* **STATED PROBLEM**
Transcribe the records exactly from the line with "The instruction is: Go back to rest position" to the end, both included.

* **RECORDS PROVIDED**
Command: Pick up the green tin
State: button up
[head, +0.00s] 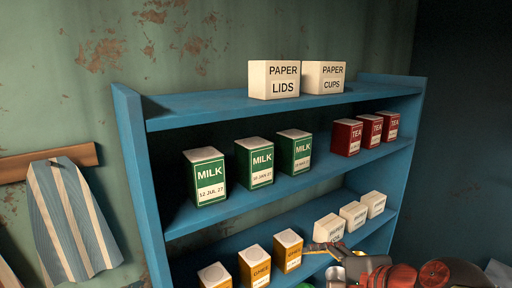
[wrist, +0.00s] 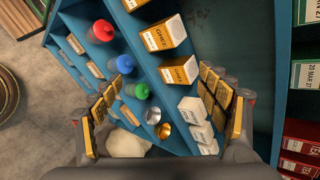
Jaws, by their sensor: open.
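Three green milk tins stand upright on the middle shelf in the head view: the left one (head: 204,178), the middle one (head: 254,163) and the right one (head: 294,153). They stand apart in a row. Their labels carry dates; the left reads 12 JUL 27. In the wrist view, part of a green tin (wrist: 307,74) shows at the right edge, outside my fingers. My gripper (wrist: 165,72) is open and empty, with its yellow-padded fingers spread wide in front of the lower shelves. In the head view, my gripper (head: 330,249) is partly visible at the lower right, below the tins.
Red tea tins (head: 347,137) stand right of the green tins. Orange ghee tins (head: 254,268) and white boxes (head: 329,229) fill the shelf below. Paper boxes (head: 274,80) sit on top. Blue boards (head: 275,103) edge the shelves. Coloured-lid containers (wrist: 102,31) stand lower down.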

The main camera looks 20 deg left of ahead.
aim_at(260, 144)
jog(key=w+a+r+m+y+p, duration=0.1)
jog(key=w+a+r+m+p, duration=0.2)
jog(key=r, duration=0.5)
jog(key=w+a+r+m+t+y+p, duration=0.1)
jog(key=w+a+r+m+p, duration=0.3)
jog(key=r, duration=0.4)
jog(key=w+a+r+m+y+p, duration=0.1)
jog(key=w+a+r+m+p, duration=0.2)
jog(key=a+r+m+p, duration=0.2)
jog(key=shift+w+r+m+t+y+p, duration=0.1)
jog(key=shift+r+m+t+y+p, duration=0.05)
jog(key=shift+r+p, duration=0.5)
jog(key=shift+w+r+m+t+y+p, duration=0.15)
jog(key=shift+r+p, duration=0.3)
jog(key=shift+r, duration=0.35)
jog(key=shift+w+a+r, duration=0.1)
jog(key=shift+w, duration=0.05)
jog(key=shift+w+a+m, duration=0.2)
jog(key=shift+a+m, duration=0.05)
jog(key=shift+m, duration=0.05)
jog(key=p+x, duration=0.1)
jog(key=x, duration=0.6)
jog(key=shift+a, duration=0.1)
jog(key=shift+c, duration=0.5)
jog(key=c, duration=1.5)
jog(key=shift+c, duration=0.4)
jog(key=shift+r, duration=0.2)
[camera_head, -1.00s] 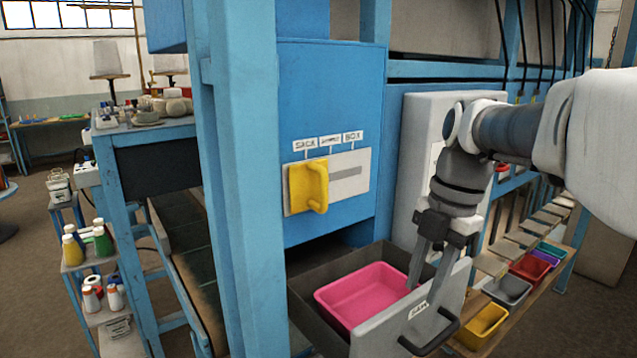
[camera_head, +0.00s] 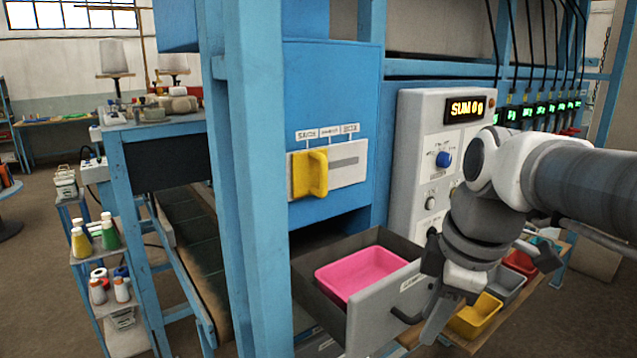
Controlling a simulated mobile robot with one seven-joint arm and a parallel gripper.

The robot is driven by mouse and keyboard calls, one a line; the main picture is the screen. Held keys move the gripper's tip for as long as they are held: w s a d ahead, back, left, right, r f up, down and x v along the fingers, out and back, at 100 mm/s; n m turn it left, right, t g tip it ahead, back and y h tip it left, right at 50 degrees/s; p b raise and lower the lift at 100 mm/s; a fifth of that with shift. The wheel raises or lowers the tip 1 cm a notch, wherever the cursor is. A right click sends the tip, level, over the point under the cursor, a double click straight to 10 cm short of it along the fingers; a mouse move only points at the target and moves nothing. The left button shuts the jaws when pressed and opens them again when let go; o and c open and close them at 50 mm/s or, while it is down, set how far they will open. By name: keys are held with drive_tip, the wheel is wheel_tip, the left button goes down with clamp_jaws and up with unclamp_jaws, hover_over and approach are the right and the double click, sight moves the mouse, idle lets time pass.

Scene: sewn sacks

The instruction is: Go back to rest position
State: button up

* **ANSWER TO THE TASK**
The instruction is: Go back to rest position
State: button up

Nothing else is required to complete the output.